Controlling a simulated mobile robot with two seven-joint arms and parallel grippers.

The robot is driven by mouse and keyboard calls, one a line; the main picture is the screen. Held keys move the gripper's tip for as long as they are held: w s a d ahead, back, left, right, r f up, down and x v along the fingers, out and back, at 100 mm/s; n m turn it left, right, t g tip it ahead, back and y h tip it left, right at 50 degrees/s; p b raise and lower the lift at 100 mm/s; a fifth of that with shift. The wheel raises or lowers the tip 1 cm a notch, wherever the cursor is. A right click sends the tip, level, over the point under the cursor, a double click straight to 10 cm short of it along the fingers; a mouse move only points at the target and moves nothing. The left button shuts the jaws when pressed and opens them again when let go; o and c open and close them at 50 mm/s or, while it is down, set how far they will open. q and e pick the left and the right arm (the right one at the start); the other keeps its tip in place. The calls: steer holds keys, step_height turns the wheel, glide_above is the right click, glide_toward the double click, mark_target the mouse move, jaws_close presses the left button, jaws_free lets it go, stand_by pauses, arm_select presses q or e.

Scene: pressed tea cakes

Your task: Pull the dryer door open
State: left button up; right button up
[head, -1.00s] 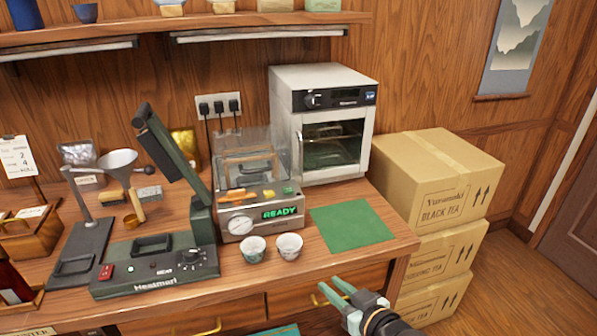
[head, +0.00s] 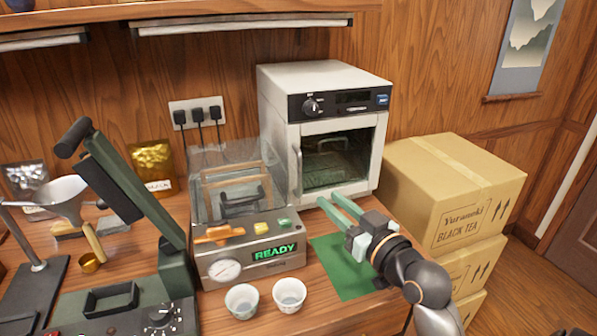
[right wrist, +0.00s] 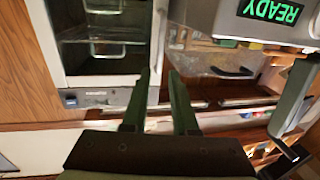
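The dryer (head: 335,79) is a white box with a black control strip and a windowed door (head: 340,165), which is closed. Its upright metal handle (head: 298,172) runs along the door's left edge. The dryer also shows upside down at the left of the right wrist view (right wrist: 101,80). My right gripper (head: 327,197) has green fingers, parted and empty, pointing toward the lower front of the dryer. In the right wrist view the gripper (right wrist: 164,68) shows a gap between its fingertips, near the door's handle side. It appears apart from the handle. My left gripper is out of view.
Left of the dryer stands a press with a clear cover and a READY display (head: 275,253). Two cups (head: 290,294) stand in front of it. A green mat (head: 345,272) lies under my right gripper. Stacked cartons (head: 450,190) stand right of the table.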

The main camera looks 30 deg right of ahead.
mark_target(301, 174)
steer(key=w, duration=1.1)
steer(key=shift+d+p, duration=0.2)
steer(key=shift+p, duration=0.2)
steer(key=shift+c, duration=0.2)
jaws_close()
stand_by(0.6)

::::

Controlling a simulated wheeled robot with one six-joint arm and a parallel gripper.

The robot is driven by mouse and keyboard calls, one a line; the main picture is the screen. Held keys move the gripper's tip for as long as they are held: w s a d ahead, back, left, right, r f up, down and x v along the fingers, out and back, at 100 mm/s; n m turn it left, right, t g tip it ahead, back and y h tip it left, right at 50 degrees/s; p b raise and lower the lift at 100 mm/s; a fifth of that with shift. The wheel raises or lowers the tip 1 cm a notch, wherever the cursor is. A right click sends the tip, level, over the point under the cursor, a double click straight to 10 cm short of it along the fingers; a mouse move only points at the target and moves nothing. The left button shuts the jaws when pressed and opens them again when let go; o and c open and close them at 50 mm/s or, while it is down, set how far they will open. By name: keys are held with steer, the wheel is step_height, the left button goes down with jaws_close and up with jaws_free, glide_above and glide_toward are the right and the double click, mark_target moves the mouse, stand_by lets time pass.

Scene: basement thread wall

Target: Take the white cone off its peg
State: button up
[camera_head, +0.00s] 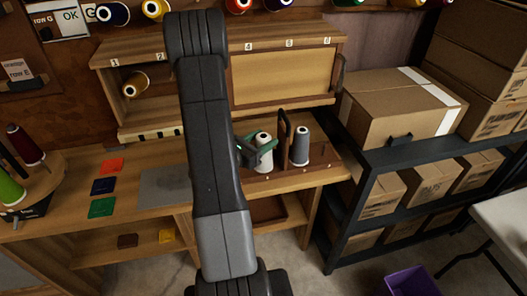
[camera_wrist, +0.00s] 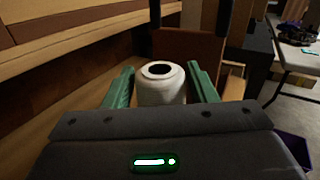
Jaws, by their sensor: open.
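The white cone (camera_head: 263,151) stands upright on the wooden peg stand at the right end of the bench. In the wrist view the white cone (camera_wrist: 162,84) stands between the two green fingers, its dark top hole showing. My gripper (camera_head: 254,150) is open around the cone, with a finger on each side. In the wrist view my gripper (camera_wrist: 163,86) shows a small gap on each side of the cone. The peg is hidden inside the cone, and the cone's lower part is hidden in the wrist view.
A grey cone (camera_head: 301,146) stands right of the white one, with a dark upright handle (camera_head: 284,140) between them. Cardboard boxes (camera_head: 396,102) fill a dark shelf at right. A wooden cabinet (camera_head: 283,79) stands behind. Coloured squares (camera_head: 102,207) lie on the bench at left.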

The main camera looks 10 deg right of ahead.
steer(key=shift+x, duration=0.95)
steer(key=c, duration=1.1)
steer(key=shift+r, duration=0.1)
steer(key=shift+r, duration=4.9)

::::

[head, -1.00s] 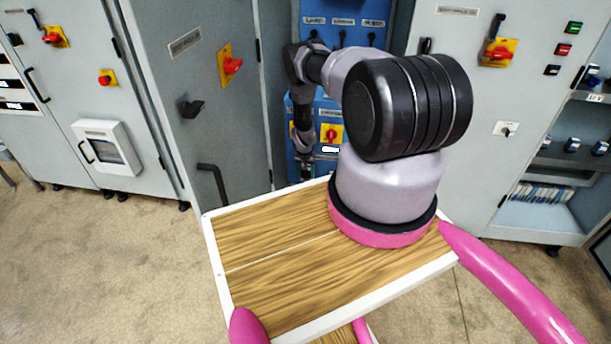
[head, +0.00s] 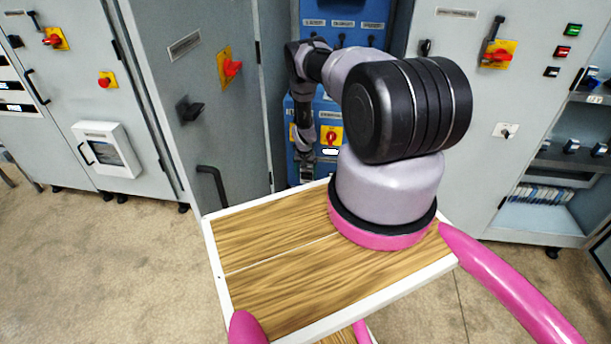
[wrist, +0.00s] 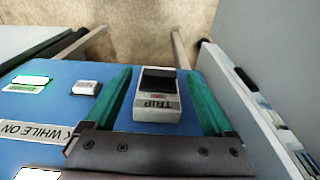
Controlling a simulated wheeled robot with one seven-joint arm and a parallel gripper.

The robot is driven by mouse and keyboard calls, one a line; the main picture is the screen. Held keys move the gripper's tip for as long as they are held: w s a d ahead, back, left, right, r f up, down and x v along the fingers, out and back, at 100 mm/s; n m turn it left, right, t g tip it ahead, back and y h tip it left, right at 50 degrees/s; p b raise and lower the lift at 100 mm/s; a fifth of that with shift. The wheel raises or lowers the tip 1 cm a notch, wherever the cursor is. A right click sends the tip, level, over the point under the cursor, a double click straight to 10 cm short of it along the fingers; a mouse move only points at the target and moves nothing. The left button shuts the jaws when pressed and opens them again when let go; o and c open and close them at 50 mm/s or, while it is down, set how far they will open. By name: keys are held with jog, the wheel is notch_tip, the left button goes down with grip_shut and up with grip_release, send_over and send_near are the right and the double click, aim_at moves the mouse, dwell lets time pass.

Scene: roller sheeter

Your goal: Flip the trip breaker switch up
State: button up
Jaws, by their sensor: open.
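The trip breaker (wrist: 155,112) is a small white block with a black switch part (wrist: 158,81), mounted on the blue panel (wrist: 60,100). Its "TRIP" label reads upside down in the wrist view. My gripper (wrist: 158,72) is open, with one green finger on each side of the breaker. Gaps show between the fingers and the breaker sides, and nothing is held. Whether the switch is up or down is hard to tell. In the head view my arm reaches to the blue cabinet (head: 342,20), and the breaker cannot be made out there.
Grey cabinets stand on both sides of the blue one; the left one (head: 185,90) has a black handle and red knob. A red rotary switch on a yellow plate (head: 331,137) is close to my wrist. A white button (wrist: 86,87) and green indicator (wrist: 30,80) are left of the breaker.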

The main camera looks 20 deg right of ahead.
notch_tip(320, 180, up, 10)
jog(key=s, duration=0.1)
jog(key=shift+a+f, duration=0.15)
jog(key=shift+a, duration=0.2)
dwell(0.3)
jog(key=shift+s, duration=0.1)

::::

— GIVEN PROBLEM —
State the number of lines in these entries that include the string "simulated". Provide nothing beyond that number.

— ANSWER BELOW —
3